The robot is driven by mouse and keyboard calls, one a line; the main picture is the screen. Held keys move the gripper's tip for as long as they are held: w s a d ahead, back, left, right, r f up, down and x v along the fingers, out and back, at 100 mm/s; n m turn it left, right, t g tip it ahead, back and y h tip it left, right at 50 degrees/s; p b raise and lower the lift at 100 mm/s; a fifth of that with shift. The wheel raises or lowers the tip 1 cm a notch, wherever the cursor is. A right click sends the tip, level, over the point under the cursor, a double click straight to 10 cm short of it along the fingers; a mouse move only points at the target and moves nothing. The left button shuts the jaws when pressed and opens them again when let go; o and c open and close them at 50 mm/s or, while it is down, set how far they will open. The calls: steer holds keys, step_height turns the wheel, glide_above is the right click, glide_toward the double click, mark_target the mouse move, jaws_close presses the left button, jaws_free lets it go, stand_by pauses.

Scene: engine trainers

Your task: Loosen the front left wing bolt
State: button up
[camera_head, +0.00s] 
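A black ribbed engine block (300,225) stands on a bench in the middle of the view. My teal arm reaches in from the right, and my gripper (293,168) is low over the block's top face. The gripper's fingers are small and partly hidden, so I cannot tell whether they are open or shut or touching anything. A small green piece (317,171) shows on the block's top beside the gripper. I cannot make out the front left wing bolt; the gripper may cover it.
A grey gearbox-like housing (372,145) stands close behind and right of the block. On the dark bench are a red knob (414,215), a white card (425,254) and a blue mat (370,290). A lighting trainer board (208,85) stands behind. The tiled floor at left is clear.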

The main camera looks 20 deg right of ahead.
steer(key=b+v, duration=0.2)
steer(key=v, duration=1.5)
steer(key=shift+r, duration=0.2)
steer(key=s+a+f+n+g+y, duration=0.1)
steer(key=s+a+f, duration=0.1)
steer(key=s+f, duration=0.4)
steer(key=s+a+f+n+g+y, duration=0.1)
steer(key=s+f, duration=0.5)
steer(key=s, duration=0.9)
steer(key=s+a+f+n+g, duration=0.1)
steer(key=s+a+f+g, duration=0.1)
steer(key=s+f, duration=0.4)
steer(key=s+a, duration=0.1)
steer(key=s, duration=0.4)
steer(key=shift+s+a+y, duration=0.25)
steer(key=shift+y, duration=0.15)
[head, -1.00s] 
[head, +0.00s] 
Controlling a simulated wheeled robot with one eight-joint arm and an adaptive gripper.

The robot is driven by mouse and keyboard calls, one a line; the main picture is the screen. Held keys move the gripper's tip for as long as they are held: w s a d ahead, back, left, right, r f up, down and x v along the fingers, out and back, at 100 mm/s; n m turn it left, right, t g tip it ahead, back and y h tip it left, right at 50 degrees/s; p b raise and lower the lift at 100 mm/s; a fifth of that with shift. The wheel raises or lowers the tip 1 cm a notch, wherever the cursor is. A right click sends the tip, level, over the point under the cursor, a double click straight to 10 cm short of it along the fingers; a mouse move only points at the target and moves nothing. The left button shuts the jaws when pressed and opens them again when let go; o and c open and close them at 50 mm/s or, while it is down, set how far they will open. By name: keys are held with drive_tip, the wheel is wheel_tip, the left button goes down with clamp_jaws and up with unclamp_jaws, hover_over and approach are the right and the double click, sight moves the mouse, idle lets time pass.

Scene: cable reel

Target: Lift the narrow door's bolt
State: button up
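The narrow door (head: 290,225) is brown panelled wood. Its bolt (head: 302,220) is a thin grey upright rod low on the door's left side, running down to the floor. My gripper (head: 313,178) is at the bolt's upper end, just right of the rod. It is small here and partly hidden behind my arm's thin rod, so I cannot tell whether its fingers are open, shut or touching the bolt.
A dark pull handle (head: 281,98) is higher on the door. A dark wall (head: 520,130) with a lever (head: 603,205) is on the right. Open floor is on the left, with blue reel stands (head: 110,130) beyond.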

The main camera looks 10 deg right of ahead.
○ ○ ○
# [WHAT YOU NEED TO DO]
Print the records above exactly as they appear.

# [EXERCISE OUTPUT]
The robot is driven by mouse and keyboard calls, one a line; the main picture is the screen. Held keys move the gripper's tip for as long as they are held: w s a d ahead, back, left, right, r f up, down and x v along the fingers, out and back, at 100 mm/s; n m turn it left, right, t g tip it ahead, back and y h tip it left, right at 50 degrees/s; p b raise and lower the lift at 100 mm/s; a fifth of that with shift. The wheel raises or lowers the tip 1 cm a notch, wherever the cursor is. A right click sends the tip, level, over the point under the cursor, a double click straight to 10 cm short of it along the fingers; a mouse move only points at the target and moves nothing. The left button shuts the jaws when pressed and opens them again when let go; o and c open and close them at 50 mm/s or, while it is down, set how far they will open. The calls: steer holds keys, step_height turns the wheel, glide_above is the right click, glide_toward the double click, mark_target the mouse move, jaws_close presses the left button, jaws_free lets it go, stand_by pauses.

Scene: engine trainers

Your task: Loosen the front left wing bolt
State: button up
[camera_head, +0.00s] 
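A black ribbed engine block (300,225) stands on a bench in the middle of the view. My teal arm reaches in from the right, and my gripper (293,168) is low over the block's top face. The gripper's fingers are small and partly hidden, so I cannot tell whether they are open or shut or touching anything. A small green piece (317,171) shows on the block's top beside the gripper. I cannot make out the front left wing bolt; the gripper may cover it.
A grey gearbox-like housing (372,145) stands close behind and right of the block. On the dark bench are a red knob (414,215), a white card (425,254) and a blue mat (370,290). A lighting trainer board (208,85) stands behind. The tiled floor at left is clear.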

The main camera looks 20 deg right of ahead.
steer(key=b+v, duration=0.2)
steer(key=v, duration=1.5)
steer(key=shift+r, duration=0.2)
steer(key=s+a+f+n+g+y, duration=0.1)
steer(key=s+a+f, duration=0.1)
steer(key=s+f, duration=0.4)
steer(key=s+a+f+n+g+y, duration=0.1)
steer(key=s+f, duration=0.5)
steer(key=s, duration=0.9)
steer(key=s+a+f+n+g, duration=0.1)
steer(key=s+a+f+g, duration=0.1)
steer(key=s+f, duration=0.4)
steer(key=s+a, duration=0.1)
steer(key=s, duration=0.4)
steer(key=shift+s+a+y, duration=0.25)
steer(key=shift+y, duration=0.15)
[head, -1.00s] 
[head, +0.00s] 
Controlling a simulated wheeled robot with one eight-joint arm and an adaptive gripper.

The robot is driven by mouse and keyboard calls, one a line; the main picture is the screen. Held keys move the gripper's tip for as long as they are held: w s a d ahead, back, left, right, r f up, down and x v along the fingers, out and back, at 100 mm/s; n m turn it left, right, t g tip it ahead, back and y h tip it left, right at 50 degrees/s; p b raise and lower the lift at 100 mm/s; a fifth of that with shift. The wheel raises or lowers the tip 1 cm a notch, wherever the cursor is. A right click sends the tip, level, over the point under the cursor, a double click straight to 10 cm short of it along the fingers; a mouse move only points at the target and moves nothing. The left button shuts the jaws when pressed and opens them again when let go; o and c open and close them at 50 mm/s or, while it is down, set how far they will open. By name: keys are held with drive_tip, the wheel is wheel_tip, the left button goes down with clamp_jaws and up with unclamp_jaws, hover_over and approach are the right and the double click, sight moves the mouse, idle lets time pass.

Scene: cable reel

Target: Lift the narrow door's bolt
State: button up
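The narrow door (head: 290,225) is brown panelled wood. Its bolt (head: 302,220) is a thin grey upright rod low on the door's left side, running down to the floor. My gripper (head: 313,178) is at the bolt's upper end, just right of the rod. It is small here and partly hidden behind my arm's thin rod, so I cannot tell whether its fingers are open, shut or touching the bolt.
A dark pull handle (head: 281,98) is higher on the door. A dark wall (head: 520,130) with a lever (head: 603,205) is on the right. Open floor is on the left, with blue reel stands (head: 110,130) beyond.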

The main camera looks 10 deg right of ahead.

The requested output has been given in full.